I still feel strongly about the right to independence, though. Our job as parents is to give our kids these experiences, whether they learn how to take care of themselves at summer camp or how to navigate around town on a bike or behind the wheel. We don’t want them to reach the age of adulthood and suddenly find themselves off at college with no idea of how to manage.

The other day, my son called me outside to the spot where a baby robin was splayed on the ground. I am sure it was one of the fledglings from the nest on our front porch. One who had flown away only a few days earlier, prodded by its parents to fly and see the world. I still see its siblings flitting about in the trees and hear them calling to each other. It is sad to see that one of them did not make it beyond his first day of freedom.

Obviously, there is no comparison between that baby bird and the boy who died last summer. His loss will leave a permanent hole in the hearts of his family and friends. This Memorial Day tennis tournament is a way of helping to heal that wound, but it will never go away. Likewise, when we watch the parades we remember all the soldiers who made the ultimate sacrifice that can not be repaid in medals of honor or ceremonial flags.
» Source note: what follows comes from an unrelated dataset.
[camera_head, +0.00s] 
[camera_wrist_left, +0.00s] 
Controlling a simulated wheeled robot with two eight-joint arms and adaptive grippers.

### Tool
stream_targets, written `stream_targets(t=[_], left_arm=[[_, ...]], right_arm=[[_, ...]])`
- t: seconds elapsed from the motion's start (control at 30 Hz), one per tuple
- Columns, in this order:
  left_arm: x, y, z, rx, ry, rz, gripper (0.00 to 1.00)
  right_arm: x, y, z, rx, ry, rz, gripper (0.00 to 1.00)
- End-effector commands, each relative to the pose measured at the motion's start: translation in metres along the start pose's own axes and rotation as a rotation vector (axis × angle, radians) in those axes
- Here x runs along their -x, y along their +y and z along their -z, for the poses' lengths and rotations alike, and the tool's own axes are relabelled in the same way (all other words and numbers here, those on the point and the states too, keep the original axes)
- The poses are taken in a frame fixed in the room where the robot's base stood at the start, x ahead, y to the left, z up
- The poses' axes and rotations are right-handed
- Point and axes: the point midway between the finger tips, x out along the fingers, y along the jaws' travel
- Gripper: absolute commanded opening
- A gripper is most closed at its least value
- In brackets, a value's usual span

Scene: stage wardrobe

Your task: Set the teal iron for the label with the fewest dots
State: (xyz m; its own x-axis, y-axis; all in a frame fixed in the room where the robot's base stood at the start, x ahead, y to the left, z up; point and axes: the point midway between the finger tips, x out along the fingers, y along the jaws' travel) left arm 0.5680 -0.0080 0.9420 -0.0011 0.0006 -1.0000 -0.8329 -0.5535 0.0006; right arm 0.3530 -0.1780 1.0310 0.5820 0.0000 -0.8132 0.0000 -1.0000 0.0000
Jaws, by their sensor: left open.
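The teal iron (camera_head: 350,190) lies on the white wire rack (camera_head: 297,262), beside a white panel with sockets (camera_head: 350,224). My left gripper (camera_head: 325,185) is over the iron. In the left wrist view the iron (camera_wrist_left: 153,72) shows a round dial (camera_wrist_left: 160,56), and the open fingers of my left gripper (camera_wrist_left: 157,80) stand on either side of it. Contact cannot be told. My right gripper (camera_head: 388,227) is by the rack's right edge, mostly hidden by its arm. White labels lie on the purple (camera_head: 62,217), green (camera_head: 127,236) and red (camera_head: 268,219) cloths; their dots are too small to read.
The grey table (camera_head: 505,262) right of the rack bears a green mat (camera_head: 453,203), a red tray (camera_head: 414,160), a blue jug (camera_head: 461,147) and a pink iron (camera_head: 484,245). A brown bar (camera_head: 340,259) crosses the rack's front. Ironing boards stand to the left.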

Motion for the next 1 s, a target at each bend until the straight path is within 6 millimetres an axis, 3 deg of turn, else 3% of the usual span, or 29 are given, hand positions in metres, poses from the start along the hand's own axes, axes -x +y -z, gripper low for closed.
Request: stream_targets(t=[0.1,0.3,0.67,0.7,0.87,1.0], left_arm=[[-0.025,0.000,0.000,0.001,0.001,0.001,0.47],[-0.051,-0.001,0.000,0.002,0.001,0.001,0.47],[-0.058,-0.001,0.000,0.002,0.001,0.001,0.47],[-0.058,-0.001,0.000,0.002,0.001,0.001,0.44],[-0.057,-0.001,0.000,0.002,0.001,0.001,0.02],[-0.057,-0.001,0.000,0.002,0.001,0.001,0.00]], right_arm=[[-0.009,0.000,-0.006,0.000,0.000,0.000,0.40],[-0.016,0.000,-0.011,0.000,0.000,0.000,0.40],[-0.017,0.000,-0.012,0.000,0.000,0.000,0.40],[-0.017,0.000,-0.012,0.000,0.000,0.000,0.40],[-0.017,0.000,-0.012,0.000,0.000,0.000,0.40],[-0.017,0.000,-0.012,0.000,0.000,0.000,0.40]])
Most of us view Memorial Day weekend as an opportunity to take a much needed break from work or school, throw a party, or take a mini vacation. While I am happy to have the extra day off, I am glad I was able to find at least a few moments to reflect on the real intention behind the holiday. My thoughts, prayers and appreciation go out to all the families who have lost members who fought to protect the freedom of the American people and their allies.